Après le récit de la mort d’Antigone et d’Hémon et les derniers vers, ils se regroupent au fond, et attendent l’arrivée de l’ennemi. Puis, suivant Créon pas à pas, ils s’approchent du bord du plateau. Alors, les spectateurs applaudissent. Ce qui pourrait constituer une détente, ou une fin de la fiction, provoque en fait une relance de celle-ci (les spectateurs sont mis de force dans le rôle qu’on leur fait jouer) puisque les comédiens continuent à jouer, refusent les applaudissements, et reculent, terrorisés jusqu’au fond du plateau. Les Argiens, le public, après avoir subi la défaite du début, sont maintenant maîtres du sort des Thébains, des comédiens. Pour Beck, si la fin est réussie, tout le spectacle est réussi. Empêché de sortir de la fiction, si le public ressent physiquement l’horreur, il sera en mesure d’y mettre fin. (2)

 

Le jeu de scène de la fin de la pièce (Bologne, 1969)
Photographie de Carla Cerati

 

3. Pourquoi une rencontre et une collaboration de Pasolini et de Julian Beck en 1967 ?

Tel est le spectacle ambitieux et radicalement novateur que présente la troupe du Living au Teatro delle Arti de Rome, du 5 au 9 avril 1967 : c'est à ce moment-là qu'a lieu la rencontre entre Julian Beck et Pier Paolo Pasolini, lors d'un dîner après une représentation.

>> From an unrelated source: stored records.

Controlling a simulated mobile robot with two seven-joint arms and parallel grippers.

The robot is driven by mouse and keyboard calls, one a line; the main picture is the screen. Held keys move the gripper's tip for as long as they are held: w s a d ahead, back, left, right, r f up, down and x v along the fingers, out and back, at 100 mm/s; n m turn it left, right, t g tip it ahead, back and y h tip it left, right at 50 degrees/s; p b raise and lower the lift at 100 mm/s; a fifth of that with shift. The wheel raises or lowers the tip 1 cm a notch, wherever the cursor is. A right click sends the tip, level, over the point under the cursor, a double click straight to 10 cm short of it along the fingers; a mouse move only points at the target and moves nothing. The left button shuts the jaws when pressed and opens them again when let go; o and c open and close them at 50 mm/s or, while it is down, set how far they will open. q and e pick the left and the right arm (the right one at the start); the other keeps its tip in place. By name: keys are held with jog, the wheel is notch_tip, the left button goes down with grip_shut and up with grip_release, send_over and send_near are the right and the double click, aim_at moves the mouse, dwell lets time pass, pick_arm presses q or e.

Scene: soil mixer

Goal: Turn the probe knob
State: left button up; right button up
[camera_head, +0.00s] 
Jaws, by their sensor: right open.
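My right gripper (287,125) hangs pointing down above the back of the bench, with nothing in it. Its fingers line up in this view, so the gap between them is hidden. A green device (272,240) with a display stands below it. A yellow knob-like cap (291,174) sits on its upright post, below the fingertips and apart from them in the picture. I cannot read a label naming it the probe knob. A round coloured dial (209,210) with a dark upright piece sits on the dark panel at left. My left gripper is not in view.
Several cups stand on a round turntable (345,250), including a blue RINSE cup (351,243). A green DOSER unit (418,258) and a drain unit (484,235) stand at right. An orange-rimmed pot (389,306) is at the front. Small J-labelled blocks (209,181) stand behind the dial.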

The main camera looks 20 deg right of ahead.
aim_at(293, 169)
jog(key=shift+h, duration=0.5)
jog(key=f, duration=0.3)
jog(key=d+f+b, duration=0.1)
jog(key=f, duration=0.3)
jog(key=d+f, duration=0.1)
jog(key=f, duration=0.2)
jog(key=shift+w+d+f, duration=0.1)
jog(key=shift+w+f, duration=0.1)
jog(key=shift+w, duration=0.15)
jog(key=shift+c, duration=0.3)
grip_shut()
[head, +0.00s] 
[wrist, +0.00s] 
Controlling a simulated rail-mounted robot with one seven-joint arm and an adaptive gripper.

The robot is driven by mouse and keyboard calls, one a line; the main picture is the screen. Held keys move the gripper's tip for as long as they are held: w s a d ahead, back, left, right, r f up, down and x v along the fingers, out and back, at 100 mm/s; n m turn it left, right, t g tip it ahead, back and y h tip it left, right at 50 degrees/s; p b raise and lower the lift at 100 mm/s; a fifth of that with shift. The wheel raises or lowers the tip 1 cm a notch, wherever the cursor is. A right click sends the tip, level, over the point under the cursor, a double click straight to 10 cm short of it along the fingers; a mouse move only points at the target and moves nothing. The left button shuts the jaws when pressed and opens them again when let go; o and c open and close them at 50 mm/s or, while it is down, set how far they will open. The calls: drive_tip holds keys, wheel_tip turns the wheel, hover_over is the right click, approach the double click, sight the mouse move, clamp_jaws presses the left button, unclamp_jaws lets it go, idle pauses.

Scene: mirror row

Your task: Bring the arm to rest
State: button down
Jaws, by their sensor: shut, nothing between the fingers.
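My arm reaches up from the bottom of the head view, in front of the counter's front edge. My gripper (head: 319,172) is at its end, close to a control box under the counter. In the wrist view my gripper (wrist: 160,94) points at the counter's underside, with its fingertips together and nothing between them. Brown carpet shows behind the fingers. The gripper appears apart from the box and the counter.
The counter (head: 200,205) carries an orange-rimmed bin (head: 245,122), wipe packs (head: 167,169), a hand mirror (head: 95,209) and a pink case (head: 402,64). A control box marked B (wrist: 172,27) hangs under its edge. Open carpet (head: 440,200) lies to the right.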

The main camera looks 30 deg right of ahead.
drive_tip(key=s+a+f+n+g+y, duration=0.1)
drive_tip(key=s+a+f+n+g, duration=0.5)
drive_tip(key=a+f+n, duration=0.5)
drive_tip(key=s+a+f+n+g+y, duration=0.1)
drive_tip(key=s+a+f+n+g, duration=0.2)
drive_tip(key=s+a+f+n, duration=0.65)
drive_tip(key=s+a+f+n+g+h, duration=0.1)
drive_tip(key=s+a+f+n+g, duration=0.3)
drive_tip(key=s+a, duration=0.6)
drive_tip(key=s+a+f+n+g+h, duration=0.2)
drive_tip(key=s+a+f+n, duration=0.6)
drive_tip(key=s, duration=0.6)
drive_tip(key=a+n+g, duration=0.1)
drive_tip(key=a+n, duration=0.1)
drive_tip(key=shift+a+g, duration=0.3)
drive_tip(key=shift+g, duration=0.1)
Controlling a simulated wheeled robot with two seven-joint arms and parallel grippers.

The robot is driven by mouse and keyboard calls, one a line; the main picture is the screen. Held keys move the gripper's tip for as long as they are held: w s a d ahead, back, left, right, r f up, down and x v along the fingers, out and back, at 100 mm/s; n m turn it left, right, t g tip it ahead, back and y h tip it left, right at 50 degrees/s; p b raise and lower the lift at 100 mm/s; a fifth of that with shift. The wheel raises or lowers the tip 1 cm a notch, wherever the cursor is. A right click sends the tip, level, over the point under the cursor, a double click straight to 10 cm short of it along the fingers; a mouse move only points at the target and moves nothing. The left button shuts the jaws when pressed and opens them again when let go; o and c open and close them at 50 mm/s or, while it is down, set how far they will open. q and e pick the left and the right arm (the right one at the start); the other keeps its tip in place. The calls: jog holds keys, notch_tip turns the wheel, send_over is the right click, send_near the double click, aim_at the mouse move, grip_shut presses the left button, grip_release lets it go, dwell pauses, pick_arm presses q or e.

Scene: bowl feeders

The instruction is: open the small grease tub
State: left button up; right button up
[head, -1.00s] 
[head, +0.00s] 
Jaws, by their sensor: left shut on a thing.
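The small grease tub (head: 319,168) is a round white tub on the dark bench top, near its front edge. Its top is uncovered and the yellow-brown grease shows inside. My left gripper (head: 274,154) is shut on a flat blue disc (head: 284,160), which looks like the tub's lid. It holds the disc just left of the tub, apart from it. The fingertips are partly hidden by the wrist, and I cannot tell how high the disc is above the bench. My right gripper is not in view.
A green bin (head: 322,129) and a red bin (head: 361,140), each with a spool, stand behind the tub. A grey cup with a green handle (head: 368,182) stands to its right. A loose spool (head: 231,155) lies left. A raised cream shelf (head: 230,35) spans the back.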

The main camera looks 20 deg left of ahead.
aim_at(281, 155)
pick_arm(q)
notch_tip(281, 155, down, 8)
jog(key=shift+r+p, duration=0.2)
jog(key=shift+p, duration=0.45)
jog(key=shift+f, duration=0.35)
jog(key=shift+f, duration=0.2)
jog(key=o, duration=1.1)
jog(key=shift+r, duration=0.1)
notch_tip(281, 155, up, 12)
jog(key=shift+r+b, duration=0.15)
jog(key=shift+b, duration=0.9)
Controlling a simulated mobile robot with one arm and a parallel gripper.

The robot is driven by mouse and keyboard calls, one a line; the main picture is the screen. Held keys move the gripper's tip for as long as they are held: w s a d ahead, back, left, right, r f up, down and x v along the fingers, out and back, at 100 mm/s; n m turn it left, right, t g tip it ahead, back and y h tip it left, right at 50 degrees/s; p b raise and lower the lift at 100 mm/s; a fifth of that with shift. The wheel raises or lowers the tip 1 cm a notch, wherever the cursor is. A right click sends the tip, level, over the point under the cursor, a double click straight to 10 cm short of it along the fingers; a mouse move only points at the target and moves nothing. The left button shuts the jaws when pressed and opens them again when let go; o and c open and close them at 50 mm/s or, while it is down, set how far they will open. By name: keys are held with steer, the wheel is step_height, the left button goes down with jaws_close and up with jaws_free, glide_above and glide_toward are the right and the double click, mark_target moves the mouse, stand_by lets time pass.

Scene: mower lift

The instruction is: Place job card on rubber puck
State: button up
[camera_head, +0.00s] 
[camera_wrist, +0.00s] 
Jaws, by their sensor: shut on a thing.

Pasolini partage avec Julian Beck et Judith Malina anticonformisme et goût pour la provocation ; il est aussi familier du théâtre grec, en particulier de Sophocle, puisqu'il finit de préparer le tournage d'Edipo Re, et qu'il a déjà réfléchi à une adaptation du théâtre aux problématiques politiques et esthétiques contemporaines. De sorte que cette rencontre romaine constitue une convergence de deux parcours beaucoup plus qu'une simple coïncidence.

 

Pasolini et le théâtre grec

La rencontre de Pasolini avec les tragiques grecs a eu lieu moins de dix ans plus tôt, lorsque l'acteur Vittorio Gassmann lui a demandé une nouvelle traduction de l'Orestie d'Eschyle, pour le Teatro Popolare Italiano, à la fin de l'année 1959. Les trois pièces de la trilogie ont effectivement été créées le 19 mai 1960 à Syracuse en Sicile.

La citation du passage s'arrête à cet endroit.